The court transcript includes some mildly humorous lines. Obviously, they’re more humorous to those who are reading along through the entire transcript, but they’re good enough that I thought maybe after all I’ve posted, a few lines to lighten things a bit might be acceptable.
The first is a zinger from Arseny’s lawyer, Edward A. Delaney.
Smitkin: Now, you were instrumental in causing the arrests of these defendants, weren’t you?
Court/Judge: Well, that is a statement. Put a question.
Smitkin: Were you instrumental in causing the arrest of these defendants?
Delaney: I think they were instrumental in it.
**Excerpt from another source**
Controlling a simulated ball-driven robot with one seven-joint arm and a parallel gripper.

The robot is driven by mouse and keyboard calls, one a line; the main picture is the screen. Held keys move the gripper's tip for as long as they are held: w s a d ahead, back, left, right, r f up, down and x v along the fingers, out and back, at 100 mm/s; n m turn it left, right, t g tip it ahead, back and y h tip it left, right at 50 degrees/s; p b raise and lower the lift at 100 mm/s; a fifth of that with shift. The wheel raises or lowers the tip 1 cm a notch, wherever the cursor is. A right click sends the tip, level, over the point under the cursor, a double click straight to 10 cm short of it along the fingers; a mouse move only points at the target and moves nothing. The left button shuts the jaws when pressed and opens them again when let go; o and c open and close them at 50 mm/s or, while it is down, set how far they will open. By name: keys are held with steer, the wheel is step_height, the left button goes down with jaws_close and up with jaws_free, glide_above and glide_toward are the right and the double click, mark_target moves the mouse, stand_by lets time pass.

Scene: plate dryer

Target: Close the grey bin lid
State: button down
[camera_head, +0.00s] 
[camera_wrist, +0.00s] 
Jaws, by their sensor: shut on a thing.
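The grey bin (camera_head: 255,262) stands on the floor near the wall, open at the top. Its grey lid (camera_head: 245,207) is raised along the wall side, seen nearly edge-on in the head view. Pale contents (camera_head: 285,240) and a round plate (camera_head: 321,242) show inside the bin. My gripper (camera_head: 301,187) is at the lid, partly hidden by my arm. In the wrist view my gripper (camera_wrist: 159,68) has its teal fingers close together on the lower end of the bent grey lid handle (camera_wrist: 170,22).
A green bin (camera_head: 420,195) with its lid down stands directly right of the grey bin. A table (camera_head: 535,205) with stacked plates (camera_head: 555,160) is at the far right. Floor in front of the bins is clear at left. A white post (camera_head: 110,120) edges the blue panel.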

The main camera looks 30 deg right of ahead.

The Second is an Exchange between the judge and Smitkin
Court: but you have no right to repeat and waste time. that is a waste of time. He says he knew her. Now, go on.
Smitkin: I am going to go on in the proper way.
Court: You will go on as the Court directs you. We have a thousand cases to try in these courts, and you must no consume time by your theatrical pose here.
Smitkin: I never thought I was gifted with that, your honor.
Court: Well, you are. You waste more time than any attorney in these courts.
Judge Mulqueen was obviously tiring of the case and later, on p. 122, he says, “I would like to get this case finished.” I have to say, by page 122, I could relate to a small degree. This is one long transcript!
Pages 132-3 provide a nice exchange as well
Smitkin: I have a ight to press my question, whether she did not testify yesterday afternoon that she did have a conversation with these two men, and that all she said was what they told her to say.
Court: Well, she does not know what ‘conversation’ means. She said these men took her and she signed that affidavit on the promise of money.
Smitkin: Now, while nothing pleases me more than to have your honor correct me, it does seem to me that your honor–
Court: Well, where is the testimony of yesterday? [Smitkin was able to proceed from there.]
Finally, there is the judge’s theory of linguistic interpretation:
Court to interpreter: You are a mere phonogaph, that is all.
In other words, the language was to go in literally and come out literally. Translating is not always quite so easy.
There are other areas that are mildly humorous. On 221, for example, Garvan tells Smitkin to ask a question and not make a speech Overall, the trial transcript is long and a little convoluted, but the punctuated one liners do help with the reading. Thank God for wit!